B+ Beyond Clueless, Humanist Hall, Saturday, 5:00. Charlie Lyne’s documentary examines the teenage thrills, terrors, and transitions through the looking glass of high school movies. Just about every feature film focusing on adolescents from the last 20 years makes at least a cameo appearance, from American Pie, Election, Spider Man, Mean Girls, Pleasantville, Donnie Darko, and, of course, Clueless. The uncredited narrator goes into detail with a few movies–including Bubble Boy, Disturbing Behavior, and The Faculty–to examine issues like peer pressure, sexuality, and moving on with your life. Not particularly deep, but useful if you are, recently were, or have a teenager. And certainly entertaining.
D- Jacky and the Kingdom of Women, Humanist Hall, Sunday, 9:15. This French satire imagines a society of reverse sexism. The women are leaders and warriors. The men are sex objects and obedient husbands. (Eight years ago I wrote and performed in a one-act play with the same theme.) But two problems sink Jacky. First, the society in which it’s set–a combination of North Korea, the Islamic State, and horse worship–is too bizarre to make a satirical point about western society. There’s nothing to recognize. Second, it’s just not funny. My favorite moment was a chase; not because it made me laugh–it didn’t–but because it held the promise that the movie would soon be over. It didn’t even keep that promise.

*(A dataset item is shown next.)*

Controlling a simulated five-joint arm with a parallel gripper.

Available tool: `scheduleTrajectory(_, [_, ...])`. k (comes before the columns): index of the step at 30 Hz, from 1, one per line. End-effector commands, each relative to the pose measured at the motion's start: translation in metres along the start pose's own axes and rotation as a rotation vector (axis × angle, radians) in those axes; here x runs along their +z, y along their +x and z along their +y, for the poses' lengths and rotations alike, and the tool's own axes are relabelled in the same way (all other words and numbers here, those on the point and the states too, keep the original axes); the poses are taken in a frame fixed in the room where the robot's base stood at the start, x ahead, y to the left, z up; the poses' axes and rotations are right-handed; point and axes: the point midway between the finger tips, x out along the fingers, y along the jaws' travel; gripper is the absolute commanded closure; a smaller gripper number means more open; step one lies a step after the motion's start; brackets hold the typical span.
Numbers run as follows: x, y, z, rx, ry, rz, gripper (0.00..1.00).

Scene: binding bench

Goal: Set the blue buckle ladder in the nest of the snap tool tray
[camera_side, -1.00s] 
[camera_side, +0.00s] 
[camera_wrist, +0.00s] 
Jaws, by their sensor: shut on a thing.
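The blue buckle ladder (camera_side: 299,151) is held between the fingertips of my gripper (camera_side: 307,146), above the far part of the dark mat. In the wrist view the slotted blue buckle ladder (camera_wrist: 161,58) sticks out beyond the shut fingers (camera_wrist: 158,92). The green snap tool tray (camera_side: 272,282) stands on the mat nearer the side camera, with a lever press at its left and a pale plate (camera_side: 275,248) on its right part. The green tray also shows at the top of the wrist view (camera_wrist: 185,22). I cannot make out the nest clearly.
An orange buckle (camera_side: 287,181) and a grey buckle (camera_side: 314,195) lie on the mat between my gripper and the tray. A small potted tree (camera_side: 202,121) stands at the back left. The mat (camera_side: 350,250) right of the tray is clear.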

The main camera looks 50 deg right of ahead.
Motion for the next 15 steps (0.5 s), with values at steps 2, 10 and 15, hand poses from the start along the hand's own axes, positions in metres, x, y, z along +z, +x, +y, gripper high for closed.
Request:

D- For the Plasma, Roxie, Sunday, 7:15; Thursday, 7:15. Talk about a movie that doesn’t go anywhere. Two young women live in a house in rural, coastal Maine, where they’re supposed to check various cameras and sensors in the woods for early forest fires warnings. One of them has figured out a foolproof way to turn all this data into profitable stock market predictions. Both actresses are flat and dull. Almost nothing happens to them, and the few things that do don’t amount to anything. Even basic continuity is lacking. I kept hoping it would turn into a slasher movie–and I don’t care much for slasher movies.